Members noted that the forecasts for the labour market suggested that there would be some spare capacity in the labour market throughout the forecast period, although there was uncertainty about how quickly the spare capacity would decline and how progress would feed into wage pressures. The central forecast was for wages growth to pick up gradually. In combination, the forecasts for wages growth and consumer price inflation implied that real consumer wage growth would be low but positive over the forecast period.

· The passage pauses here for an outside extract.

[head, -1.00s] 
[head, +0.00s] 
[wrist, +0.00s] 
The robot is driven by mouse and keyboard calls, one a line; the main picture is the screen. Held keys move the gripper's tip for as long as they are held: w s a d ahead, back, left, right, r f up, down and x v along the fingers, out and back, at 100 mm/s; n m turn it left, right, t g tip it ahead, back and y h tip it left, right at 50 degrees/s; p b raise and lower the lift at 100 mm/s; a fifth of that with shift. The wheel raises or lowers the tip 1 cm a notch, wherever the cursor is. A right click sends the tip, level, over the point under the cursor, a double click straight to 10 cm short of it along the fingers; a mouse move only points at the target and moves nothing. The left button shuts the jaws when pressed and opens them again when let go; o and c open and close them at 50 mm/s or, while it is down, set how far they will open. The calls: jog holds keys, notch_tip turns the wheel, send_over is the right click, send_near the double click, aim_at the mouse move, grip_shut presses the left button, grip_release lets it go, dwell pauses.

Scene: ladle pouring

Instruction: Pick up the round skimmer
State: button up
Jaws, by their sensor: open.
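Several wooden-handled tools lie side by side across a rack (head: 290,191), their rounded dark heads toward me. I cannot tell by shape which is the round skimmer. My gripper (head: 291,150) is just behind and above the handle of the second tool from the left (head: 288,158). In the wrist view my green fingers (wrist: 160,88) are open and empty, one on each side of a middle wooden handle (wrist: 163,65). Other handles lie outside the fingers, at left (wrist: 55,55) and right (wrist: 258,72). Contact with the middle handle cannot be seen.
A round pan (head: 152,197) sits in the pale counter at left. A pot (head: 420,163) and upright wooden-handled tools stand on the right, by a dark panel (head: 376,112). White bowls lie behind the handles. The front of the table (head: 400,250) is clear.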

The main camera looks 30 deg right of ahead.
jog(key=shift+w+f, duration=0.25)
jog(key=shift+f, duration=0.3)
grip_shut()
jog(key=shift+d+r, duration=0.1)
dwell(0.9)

The inflation data in the March quarter CPI release were noticeably lower than expected. The CPI increased by 0.1 per cent (seasonally adjusted) in the quarter, while the underlying rate of inflation was ¼ per cent. In year-ended terms, headline inflation was 1.3 per cent, with the underlying rate at 1½ per cent. The earlier exchange rate depreciation and the drought-related increase in some food prices had led to relatively strong retail price inflation in the March quarter. However, these inflationary pressures had been more than offset by broad-based weakness in other CPI components, which was likely to be more persistent.

Rental inflation had remained low, driven by a marked slowing in rental inflation in Sydney; data on newly advertised rents suggested that rents had started to pick up in Perth. Developer discounts and incentives had weighed on the prices of newly built homes, particularly in Melbourne and Brisbane. A range of government policy decisions had contributed to lower inflation in administered prices in recent quarters. Market and survey-based measures of inflation expectations had declined in recent months, as had been the case in other advanced economies.

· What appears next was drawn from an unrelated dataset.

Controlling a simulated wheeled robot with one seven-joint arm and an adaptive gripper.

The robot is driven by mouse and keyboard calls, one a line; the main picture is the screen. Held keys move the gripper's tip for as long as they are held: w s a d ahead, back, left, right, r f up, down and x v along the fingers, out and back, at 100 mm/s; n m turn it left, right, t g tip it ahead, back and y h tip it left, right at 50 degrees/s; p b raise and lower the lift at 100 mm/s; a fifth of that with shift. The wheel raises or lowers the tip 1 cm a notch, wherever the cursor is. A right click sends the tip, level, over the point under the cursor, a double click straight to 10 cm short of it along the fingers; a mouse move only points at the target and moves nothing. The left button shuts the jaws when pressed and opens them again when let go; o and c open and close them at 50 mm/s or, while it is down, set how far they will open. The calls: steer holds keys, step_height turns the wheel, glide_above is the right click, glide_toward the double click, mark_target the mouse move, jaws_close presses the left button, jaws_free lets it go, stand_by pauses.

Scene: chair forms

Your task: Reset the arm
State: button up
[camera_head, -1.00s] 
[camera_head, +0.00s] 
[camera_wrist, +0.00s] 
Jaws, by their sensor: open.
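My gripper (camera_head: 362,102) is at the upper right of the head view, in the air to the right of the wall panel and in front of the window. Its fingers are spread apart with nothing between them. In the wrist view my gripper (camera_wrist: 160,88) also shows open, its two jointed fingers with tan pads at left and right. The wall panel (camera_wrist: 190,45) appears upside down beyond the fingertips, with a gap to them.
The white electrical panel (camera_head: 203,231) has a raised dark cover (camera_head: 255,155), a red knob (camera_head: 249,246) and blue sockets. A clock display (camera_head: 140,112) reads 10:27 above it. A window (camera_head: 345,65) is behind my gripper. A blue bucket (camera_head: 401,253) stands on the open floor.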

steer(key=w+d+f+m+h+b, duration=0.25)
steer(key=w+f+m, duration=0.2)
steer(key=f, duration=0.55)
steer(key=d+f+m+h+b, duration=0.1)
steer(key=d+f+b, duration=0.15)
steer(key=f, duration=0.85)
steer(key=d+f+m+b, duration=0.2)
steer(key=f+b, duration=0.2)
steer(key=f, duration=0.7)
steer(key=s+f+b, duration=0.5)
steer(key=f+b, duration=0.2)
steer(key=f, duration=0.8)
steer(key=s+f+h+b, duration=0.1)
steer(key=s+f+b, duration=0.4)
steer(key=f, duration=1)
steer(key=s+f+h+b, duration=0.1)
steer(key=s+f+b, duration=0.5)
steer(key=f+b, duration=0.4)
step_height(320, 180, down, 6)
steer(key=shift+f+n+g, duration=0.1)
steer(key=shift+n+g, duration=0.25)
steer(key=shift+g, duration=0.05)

Members noted that the recent CPI data had led the Bank to reassess the disinflationary effects of the weak housing market. Combined with the lower GDP growth outlook, this had led to a downward revision to the inflation outlook, although there was also some uncertainty about the persistence of downward pressure from utilities and administered price changes and the effect of housing market weakness. The central forecast scenario was for underlying inflation of around 1¾ per cent over 2019, 2 per cent over 2020 and a little higher after that.

Financial Markets

Members commenced their discussion of financial market developments by noting that global financial conditions were accommodative and had eased significantly since the start of the year. Market expectations for the future path of monetary policy in a number of economies had declined earlier in the year, in line with guidance from major central banks that policy was likely to be more accommodative than previously expected. The expectation that policy rates would remain little changed for some time had contributed to very low levels of volatility in most financial markets.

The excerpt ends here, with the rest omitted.